◆ STATED TASK
In the listing that follows, retype every line from the first through the one containing "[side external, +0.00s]". Pictures are to be left out.

########

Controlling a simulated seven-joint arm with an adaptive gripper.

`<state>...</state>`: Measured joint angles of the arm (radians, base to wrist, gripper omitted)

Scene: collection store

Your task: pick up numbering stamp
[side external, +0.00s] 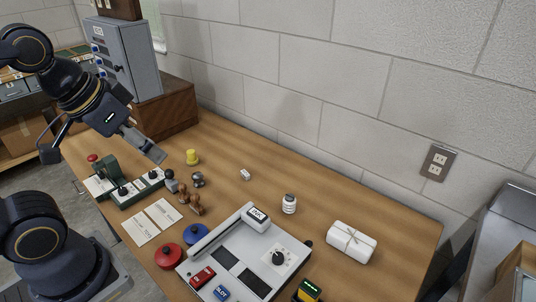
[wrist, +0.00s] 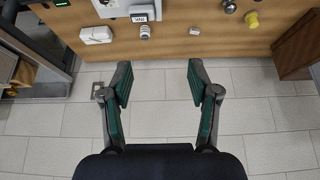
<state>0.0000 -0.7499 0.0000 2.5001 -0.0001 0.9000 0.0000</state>
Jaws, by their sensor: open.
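I cannot tell for sure which piece is the numbering stamp. A small dark and metallic stamp-like piece (side external: 198,180) stands on the table left of centre in the side view, and it seems to show at the top edge of the wrist view (wrist: 229,6). A grey-headed piece (side external: 171,181) stands just left of it, and two brown wooden-handled stamps (side external: 196,204) are in front. My gripper (side external: 155,153) is above the left part of the table, apart from these pieces. In the wrist view its two fingers (wrist: 160,82) are spread wide with nothing between them.
A yellow piece (side external: 192,157) stands close behind the stamps. Red (side external: 169,256) and blue (side external: 195,234) round pads and a grey device (side external: 228,270) lie in front. A bottle (side external: 289,204), small white block (side external: 245,174) and white package (side external: 351,242) are rightward. A cabinet (side external: 130,60) stands behind left.

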########

◆ REPLY
Controlling a simulated seven-joint arm with an adaptive gripper.

`<state>...</state>`: Measured joint angles of the arm (radians, base to wrist, gripper omitted)

Scene: collection store

Your task: pick up numbering stamp
[side external, +0.00s] 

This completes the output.